— start Rows —

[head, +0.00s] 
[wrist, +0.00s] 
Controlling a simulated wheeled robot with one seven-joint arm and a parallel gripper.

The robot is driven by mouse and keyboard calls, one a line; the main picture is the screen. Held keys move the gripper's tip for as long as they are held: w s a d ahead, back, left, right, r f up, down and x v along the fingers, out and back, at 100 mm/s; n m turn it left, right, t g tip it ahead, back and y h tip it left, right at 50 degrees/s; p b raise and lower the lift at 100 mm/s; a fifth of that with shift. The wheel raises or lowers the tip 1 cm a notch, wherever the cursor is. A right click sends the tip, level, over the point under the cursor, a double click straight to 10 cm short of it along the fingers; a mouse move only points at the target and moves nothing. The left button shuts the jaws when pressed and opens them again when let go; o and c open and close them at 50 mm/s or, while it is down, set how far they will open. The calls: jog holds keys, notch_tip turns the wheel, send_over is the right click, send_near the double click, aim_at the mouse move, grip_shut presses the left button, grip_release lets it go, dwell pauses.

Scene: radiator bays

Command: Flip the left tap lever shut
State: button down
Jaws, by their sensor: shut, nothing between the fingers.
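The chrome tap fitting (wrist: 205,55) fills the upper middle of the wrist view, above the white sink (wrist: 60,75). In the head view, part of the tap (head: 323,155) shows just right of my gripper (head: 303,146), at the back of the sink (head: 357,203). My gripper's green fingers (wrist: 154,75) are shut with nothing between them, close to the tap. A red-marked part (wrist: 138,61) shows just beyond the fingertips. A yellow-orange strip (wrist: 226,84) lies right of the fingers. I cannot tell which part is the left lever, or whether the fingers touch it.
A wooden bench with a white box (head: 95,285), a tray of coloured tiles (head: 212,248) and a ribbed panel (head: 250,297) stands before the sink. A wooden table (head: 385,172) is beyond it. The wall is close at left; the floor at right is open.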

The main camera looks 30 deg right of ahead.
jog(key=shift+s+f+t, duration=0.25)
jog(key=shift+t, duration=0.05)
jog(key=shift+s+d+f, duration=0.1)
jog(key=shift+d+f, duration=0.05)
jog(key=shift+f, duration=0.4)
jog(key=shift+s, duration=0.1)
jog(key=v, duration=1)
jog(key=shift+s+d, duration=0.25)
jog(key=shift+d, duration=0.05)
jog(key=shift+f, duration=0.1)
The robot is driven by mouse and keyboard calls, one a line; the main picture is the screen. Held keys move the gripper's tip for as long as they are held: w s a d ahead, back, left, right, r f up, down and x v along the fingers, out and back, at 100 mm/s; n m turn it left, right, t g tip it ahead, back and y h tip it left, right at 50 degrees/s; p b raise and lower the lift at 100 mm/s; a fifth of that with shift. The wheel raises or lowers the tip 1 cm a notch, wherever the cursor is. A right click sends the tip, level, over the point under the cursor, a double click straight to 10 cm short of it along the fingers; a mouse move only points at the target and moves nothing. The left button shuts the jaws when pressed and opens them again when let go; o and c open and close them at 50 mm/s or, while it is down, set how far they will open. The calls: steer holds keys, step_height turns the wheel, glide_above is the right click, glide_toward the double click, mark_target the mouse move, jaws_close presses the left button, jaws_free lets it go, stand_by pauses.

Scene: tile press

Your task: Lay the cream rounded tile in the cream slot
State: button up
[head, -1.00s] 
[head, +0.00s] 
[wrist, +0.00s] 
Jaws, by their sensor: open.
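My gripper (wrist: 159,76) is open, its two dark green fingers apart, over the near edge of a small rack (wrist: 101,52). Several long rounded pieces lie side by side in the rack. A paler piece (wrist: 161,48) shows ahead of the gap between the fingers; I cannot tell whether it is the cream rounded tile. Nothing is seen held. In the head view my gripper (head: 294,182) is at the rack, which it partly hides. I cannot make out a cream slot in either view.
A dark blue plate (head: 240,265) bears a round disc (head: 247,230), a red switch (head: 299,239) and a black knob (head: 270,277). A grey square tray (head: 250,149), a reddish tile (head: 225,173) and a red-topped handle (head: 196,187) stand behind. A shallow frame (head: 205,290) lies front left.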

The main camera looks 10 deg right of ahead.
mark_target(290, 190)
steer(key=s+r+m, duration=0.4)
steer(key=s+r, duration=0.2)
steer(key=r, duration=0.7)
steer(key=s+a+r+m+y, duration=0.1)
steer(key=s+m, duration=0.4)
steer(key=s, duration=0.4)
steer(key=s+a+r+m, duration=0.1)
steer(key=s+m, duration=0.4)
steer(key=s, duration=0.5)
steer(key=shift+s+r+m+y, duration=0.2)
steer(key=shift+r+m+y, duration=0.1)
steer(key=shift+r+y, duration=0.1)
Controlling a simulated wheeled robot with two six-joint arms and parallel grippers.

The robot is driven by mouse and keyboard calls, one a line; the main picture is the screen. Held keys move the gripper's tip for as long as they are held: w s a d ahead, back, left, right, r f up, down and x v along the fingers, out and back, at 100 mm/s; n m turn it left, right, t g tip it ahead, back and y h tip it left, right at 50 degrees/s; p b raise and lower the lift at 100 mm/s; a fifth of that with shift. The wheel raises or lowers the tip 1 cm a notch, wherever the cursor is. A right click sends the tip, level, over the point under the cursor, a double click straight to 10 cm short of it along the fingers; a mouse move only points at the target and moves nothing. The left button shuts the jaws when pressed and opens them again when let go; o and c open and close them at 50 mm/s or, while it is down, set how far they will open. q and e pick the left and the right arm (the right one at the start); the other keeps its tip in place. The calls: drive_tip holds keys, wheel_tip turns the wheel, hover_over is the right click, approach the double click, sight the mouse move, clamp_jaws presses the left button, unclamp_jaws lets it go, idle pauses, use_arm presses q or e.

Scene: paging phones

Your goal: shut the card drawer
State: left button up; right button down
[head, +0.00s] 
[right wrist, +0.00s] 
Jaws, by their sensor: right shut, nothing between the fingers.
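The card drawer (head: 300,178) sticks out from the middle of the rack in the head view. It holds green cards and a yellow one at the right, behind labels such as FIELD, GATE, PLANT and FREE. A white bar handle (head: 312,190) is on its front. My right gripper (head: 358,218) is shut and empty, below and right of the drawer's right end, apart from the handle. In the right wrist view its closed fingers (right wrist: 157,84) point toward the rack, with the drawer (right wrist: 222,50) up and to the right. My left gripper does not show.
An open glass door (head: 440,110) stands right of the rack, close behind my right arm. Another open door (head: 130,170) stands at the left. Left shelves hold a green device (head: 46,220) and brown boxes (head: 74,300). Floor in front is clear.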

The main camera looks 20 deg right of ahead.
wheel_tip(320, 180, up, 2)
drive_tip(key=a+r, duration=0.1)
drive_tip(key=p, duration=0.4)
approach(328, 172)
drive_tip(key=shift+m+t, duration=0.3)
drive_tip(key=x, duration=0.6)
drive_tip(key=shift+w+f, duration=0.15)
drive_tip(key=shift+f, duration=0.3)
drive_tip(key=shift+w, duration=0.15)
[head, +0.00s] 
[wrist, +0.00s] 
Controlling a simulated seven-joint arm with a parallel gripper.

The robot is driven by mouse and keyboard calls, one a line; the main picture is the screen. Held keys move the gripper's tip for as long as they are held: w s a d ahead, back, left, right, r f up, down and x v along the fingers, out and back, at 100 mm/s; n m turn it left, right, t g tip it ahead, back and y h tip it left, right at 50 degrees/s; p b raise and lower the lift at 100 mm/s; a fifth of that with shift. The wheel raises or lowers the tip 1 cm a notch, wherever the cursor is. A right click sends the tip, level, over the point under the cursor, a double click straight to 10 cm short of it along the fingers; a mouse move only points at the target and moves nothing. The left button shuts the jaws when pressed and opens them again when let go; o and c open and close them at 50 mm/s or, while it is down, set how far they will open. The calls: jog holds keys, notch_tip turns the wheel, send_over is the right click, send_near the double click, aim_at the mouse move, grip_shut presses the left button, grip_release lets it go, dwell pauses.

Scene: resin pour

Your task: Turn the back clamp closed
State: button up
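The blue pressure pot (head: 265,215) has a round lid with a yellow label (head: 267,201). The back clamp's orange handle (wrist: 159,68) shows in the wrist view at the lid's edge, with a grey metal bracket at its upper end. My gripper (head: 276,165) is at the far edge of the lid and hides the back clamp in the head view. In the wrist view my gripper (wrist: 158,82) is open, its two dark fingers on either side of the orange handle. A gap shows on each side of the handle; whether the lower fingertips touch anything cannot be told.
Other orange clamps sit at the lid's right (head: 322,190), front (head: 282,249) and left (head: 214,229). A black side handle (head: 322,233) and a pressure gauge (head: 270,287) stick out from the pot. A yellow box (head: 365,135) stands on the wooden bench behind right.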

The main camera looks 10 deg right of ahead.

— end Rows —

### Instruction
Only the lines from the first line of the material above through the line that contains "Controlling a simulated wheeled robot with one" should be quoted, each one exactly.

### Result of this exercise
[head, +0.00s] 
[wrist, +0.00s] 
Controlling a simulated wheeled robot with one seven-joint arm and a parallel gripper.

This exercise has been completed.